Karl Marx, bien avant d’écrire cette œuvre somme qu’est Le Capital, rédigea quelques réflexions diverses comme ce petit essai (qui fut d'abord un article publié dans la revue Deutsch-Französische Jahrbücher) portant sur la communauté juive nommé Sur la question juive.


Karl Marx répond à une critique des Juifs par Bruno Baueur (à propos de l'émancipation des Juifs de Prusse). En partant de cette première pensée, Marx va tenter de réfléchir au rapport qu’entretient la communauté juive avec l’Etat (pour un pays européen, majoritairement chrétien). Marx aborde d’abord la question générale de l’émancipation de l’Etat, et donc de « l’émancipation humaine » pour évoquer ensuite, plus spécifiquement, le cas de la communauté juive. A la fin de l’ouvrage, Marx aborde la question de l’argent.

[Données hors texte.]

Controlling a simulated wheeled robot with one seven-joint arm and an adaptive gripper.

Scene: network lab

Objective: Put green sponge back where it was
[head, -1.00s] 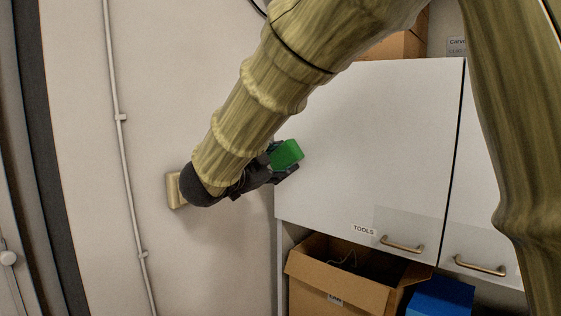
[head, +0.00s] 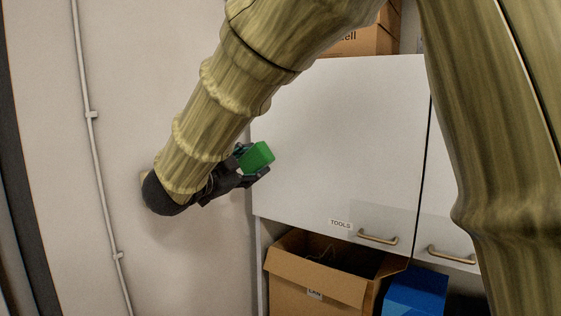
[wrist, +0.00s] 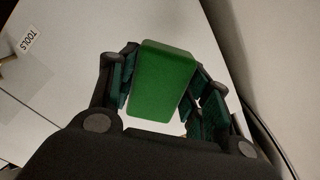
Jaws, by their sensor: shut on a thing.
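The green sponge (head: 257,158) is a small block held in my gripper (head: 252,163), in front of the left edge of a white wall cabinet in the head view. In the wrist view the sponge (wrist: 163,78) sits between the two dark fingers of my gripper (wrist: 162,85), which are shut on its sides. The sponge appears clear of the cabinet face, though the exact gap is hard to judge. My arm hides part of the wall behind it.
The white cabinet (head: 340,140) has a TOOLS label (head: 340,223) and metal handles (head: 378,237). Below stand an open cardboard box (head: 315,280) and a blue bin (head: 415,291). Cardboard boxes (head: 366,40) sit on top. A conduit (head: 92,150) runs down the bare wall at left.

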En premier lieu, le penseur allemand insiste sur les aspects négatifs de l’argent comme son pouvoir d’aliénation du travail de l’homme.


« L’argent est le dieu jaloux d’Israël devant lequel il n’est permis à aucun autre dieu de subsister. L’argent rabaisse tous les dieux de l’homme et les métamorphoses en une marchandise. L’argent est la valeur universelle et constituée pour elle-même de toutes choses. Il a, de ce fait, spolié le monde entier, le monde des hommes comme celui de la nature, de sa valeur spécifique. L’argent est l’essence aliénée (entfremdete) du travail et de l’existence de l’homme, et cette essence étrangère (fremde) le domine, et il lui adresse ses prières. »


En aucun cas, Marx ne réduit le Juif à l’argent comme une donnée naturelle. La critique de l’argent est une critique pour ce qu’est l’argent, ce qu’elle produit, amène. D'ailleurs, Marx parle d'abord de l’homme. Le Juif ne vient qu’après. Marx utilise des termes très négatifs qui ne cherchent jamais à englober à une pratique de l’argent la communauté juive. L’argent est le « dieu jaloux d’Israël ». Marx parlera également de « nationalité chimérique du juif » en évoquant la figure du commerçant.
« La nationalité chimérique du juif est la nationalité du commerçant, de l’homme d’argent en général. »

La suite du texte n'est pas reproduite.